A FPCUB defende que o incentivo ao uso em deslocações pendulares deve ser 24 cêntimos por quilómetro. A Mubi não avança com um valor específico, mas dá o exemplo de várias medidas semelhantes que já são implementadas em França, nos Países Baixos e na Bélgica, com valores que oscilam entre 17 e 27 cêntimos por quilómetro. Fazendo o cálculo, a associação “estima que seriam necessários cerca de seis milhões de euros — o equivalente a dois dias de redução do Imposto sobre Produtos Petrolíferos (ISP) — para o primeiro ano de um programa deste tipo em Portugal”.

Embora cada uma das organizações tenha enviado a sua própria lista de 16 reivindicações aos responsáveis políticos, há propostas coincidentes e ambas fazem um diagnóstico semelhante: as estratégias nacionais para a mobilidade activa ciclável (ENMAC) e pedonal (ENMAP) não foram acompanhadas dos recursos necessários e avançam a um ritmo demasiado lento. Por isso, as duas associações defendem que é preciso implementar as estratégias, dotando-as de meios humanos e financeiros.

Também o apoio à criação e expansão dos sistemas de bicicletas partilhadas é tido como importante para normalizar “a imagem da bicicleta como modo de transporte” e “facilitar a sua experimentação”, como escreve a Mubi. A FPCUB defende que os municípios devem ser financiados para implementar estes sistemas, dando prioridade às cidades das áreas metropolitanas de Lisboa e Porto e a cidades com mais de 50 mil habitantes.

A federação defende ainda a integração tarifária dos sistemas de bicicletas partilhadas (sejam públicos ou privados) com os passes de transportes públicos. Por sua vez, a Mubi considera que o passe gratuito para transportes públicos que o Governo anunciou para estudantes até aos 23 anos deve também ser alargado aos sistemas de bicicletas partilhadas.

No entanto, para que aumente o número de pessoas que deixam o carro em casa e passam a pedalar, são necessárias bases estruturais. Uma é cultural e constrói-se com a inclusão da bicicleta em conteúdos escolares e com campanhas de sensibilização. Outra das bases é o ambiente construído. Ciclovias e estacionamento, portanto. Portugal, nota a Mubi, é dos países da Europa “com menor percentagem de extensão de infra-estruturas para bicicletas em relação à extensão da rede rodoviária”.

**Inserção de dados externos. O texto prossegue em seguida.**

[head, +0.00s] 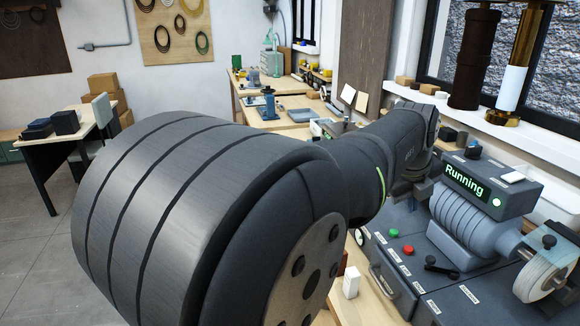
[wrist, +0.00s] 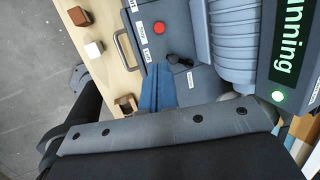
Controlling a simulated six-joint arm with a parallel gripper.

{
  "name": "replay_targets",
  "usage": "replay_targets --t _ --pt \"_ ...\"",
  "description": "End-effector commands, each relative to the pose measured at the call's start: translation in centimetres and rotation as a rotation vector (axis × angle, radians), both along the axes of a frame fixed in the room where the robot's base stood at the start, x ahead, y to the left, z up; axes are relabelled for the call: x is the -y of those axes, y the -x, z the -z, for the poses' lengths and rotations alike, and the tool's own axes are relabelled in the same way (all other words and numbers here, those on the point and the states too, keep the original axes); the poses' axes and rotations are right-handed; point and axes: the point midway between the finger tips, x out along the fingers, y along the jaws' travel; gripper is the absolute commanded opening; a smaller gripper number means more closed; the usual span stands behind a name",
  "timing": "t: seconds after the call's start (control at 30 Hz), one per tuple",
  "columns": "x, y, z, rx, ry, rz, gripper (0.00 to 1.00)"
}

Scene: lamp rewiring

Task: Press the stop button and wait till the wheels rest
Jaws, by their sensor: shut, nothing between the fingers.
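The grey machine (head: 470,240) stands at the right in the head view. Its display (head: 465,181) reads "Running" in green, and a green lamp (head: 496,202) beside it is lit. A red button (head: 408,250) and a green button (head: 393,233) sit on its top panel. The red button also shows in the wrist view (wrist: 159,27). A pale wheel (head: 545,275) is at the machine's right end; I cannot tell whether it turns. My gripper (wrist: 158,68) shows blue fingers, shut and empty, apart from the red button in the picture. My arm hides it in the head view.
A black lever (head: 440,265) is close to the red button on the panel. A handle (head: 382,280) runs along the machine's front. A white block (head: 351,282) and a brown block (wrist: 80,16) are on the wooden bench. My arm blocks much of the head view.

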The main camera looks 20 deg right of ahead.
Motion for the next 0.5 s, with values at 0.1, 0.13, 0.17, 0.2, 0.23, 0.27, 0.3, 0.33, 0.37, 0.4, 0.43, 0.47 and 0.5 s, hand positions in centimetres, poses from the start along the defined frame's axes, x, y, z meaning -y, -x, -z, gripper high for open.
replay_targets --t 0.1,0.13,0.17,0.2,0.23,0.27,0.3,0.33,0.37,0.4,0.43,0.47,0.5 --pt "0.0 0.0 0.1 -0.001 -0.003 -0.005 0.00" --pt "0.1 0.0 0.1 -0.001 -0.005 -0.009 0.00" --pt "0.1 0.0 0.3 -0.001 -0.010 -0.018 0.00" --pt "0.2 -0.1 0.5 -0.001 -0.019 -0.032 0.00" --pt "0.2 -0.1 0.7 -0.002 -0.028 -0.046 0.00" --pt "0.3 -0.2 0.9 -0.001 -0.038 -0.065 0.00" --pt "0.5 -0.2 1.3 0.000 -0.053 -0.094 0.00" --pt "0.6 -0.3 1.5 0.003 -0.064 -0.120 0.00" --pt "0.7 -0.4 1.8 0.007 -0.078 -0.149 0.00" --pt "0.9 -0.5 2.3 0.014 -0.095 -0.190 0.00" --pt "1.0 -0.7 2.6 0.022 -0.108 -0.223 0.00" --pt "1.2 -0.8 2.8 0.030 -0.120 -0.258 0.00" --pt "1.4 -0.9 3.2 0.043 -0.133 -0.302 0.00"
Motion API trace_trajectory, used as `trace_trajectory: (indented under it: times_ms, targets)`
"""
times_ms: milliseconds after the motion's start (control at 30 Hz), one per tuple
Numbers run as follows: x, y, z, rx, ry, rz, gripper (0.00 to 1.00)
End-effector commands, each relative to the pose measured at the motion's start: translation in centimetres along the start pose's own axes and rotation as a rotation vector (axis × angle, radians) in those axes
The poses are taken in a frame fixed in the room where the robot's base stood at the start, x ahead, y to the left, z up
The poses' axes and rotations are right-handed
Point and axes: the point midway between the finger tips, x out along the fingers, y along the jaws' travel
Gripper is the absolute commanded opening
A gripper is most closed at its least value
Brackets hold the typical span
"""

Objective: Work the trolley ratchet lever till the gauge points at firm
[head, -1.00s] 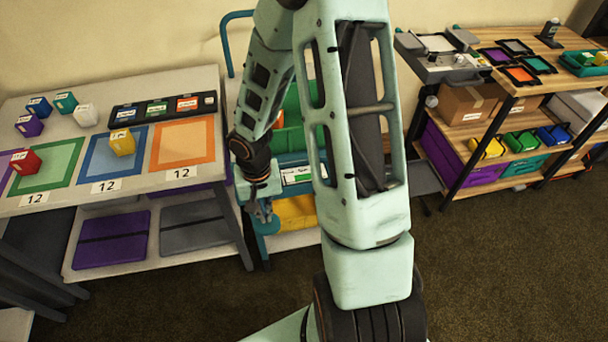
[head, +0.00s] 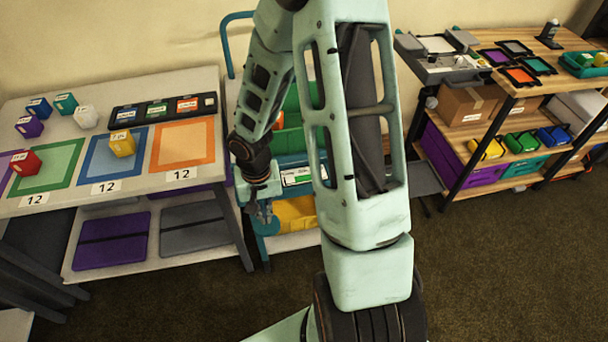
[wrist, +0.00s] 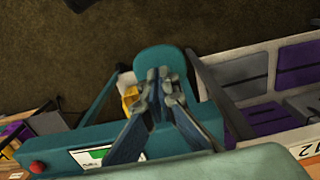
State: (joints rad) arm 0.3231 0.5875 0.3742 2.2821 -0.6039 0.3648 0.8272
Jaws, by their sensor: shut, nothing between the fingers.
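The trolley (head: 290,142) stands behind my arm in the head view, with a teal top rail across its front. A gauge panel with a white and green face (head: 298,175) is on that rail. It also shows in the wrist view (wrist: 92,157), but its pointer is too small to read. A rounded teal paddle (wrist: 165,60), apparently the end of the ratchet lever, lies just beyond my fingertips in the wrist view. My gripper (wrist: 160,88) is shut and empty, pointing down at the paddle. I cannot tell whether they touch. My gripper (head: 262,214) looks small in the head view.
A red knob (wrist: 37,167) is on the rail's left end in the wrist view. A sorting table (head: 60,203) with coloured blocks stands close on the left. A wooden shelf unit (head: 480,125) stands on the right. The dark carpet (head: 500,270) in front is clear.

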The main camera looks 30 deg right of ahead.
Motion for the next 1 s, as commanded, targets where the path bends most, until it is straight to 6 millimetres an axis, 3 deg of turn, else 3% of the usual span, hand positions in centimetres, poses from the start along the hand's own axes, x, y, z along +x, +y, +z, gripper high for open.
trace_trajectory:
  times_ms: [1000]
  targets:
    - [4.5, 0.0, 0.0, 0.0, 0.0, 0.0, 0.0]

Esta associação propõe a reactivação do programa Portugal Ciclável 2030, lançado pelo Governo em 2018 com um investimento anunciado de 300 milhões de euros, mas que apenas lançou avisos em 2019 e 2020. “Em cinco anos, foram atribuídos financiamentos no valor de 7,3 milhões de euros”, sublinha a Mubi. De mãos dadas com a ciclovia está a necessidade de criar parques de estacionamento “seguros e confortáveis”, refere a FPCUB.

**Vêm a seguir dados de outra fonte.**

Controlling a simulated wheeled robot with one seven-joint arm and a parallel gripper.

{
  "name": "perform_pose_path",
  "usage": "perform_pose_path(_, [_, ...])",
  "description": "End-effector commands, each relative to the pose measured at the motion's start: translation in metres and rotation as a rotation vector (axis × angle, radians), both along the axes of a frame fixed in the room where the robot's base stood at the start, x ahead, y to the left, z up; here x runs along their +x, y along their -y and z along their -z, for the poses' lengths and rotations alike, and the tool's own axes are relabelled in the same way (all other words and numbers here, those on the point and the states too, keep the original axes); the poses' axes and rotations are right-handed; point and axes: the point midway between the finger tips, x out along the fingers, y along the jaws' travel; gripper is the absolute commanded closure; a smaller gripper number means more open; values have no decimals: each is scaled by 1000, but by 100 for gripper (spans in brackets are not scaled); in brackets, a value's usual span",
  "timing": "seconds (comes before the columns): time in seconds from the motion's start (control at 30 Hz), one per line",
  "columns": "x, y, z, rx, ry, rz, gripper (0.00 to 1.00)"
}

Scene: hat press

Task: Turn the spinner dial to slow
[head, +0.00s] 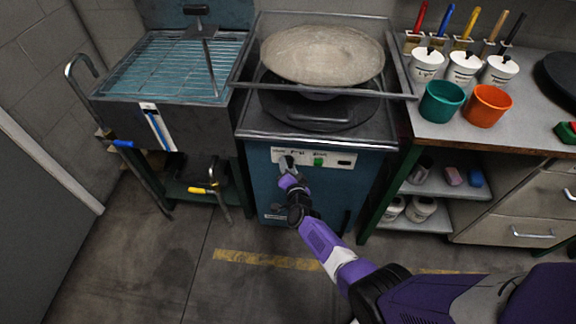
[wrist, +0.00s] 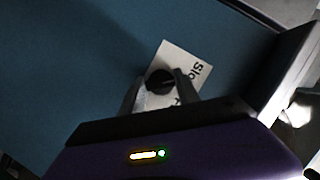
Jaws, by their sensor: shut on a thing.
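The spinner dial (wrist: 160,80) is a small black knob between my gripper's fingers in the wrist view. It sits by a white label (wrist: 178,55), where "Slo" can be read at the right; the rest is partly hidden by a finger. My gripper (wrist: 158,92) is shut on the dial. In the head view my gripper (head: 287,162) is at the left part of the white control panel (head: 335,158) on the front of the blue press machine (head: 270,190). There the dial is hidden behind the gripper. I cannot tell clearly where the dial points.
A green button (head: 319,162) is on the panel just right of my gripper. A round pale disc (head: 322,52) is on top of the machine. A sink (head: 170,70) stands left, and a bench with cups (head: 441,101) and shelves stands right.

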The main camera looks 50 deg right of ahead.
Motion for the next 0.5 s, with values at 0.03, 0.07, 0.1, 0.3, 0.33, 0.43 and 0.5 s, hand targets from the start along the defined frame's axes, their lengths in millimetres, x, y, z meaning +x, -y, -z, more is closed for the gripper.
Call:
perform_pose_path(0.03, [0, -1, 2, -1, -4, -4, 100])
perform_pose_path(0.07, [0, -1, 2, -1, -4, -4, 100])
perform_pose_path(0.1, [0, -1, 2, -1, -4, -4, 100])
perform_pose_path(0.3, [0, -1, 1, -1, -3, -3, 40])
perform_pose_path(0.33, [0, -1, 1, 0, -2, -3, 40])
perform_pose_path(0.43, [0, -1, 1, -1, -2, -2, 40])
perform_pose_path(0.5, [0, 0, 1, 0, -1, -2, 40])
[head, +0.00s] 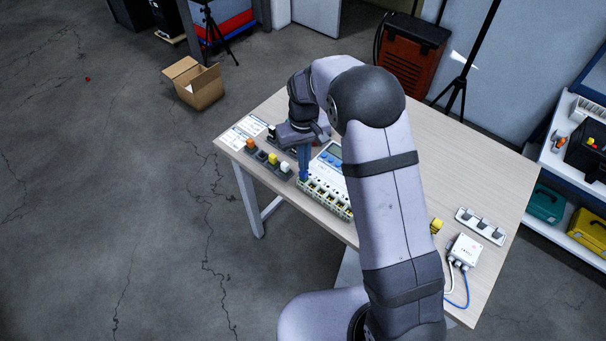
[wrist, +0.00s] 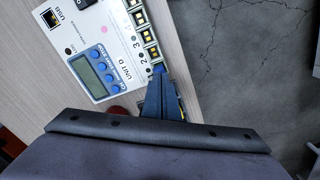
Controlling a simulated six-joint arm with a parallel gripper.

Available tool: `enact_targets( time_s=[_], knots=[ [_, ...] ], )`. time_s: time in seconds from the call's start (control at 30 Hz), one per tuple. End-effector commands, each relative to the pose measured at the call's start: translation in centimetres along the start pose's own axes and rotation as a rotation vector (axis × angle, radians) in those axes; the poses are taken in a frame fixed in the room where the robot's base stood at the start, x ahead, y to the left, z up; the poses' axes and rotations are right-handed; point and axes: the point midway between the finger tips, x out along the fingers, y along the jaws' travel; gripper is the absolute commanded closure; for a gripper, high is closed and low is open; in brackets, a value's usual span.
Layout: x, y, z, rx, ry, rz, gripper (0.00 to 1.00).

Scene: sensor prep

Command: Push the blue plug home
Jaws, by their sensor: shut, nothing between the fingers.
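The white unit with a small screen (wrist: 97,68) lies on the table, with a row of sockets along one edge; it also shows in the head view (head: 333,158). My gripper (wrist: 160,77) is shut and points down at the end of the socket row, its blue fingers together. A small bit of blue at the fingertips (wrist: 158,68) looks like the top of the blue plug, mostly hidden by the fingers. I cannot tell how deep it sits. In the head view my gripper (head: 303,174) is at the unit's left corner.
A row of holders with an orange plug (head: 250,144), a yellow plug (head: 272,158) and a white plug (head: 285,167) stands left of the unit. Printed sheets (head: 243,131) lie behind them. A white box with cables (head: 464,249) and a grey-knobbed strip (head: 480,226) are at right.

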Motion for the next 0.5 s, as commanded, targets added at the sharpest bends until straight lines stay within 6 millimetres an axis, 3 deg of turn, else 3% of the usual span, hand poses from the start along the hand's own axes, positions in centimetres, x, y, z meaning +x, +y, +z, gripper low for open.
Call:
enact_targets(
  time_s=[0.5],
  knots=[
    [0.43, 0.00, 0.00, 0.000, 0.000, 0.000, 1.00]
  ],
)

Há também um elemento ainda muito ausente da paisagem urbana portuguesa que pode ajudar a retirar pressão sobre as cidades: as bicicletas de carga que, se forem organizadas em serviços de micrologística, podem permitir retirar uma percentagem significativa de veículos de mercadorias dos já congestionados centro da cidade.

Nas próximas semanas, Mubi e FPCUB ficarão a saber que espaço têm as suas propostas no Orçamento do Estado para 2024.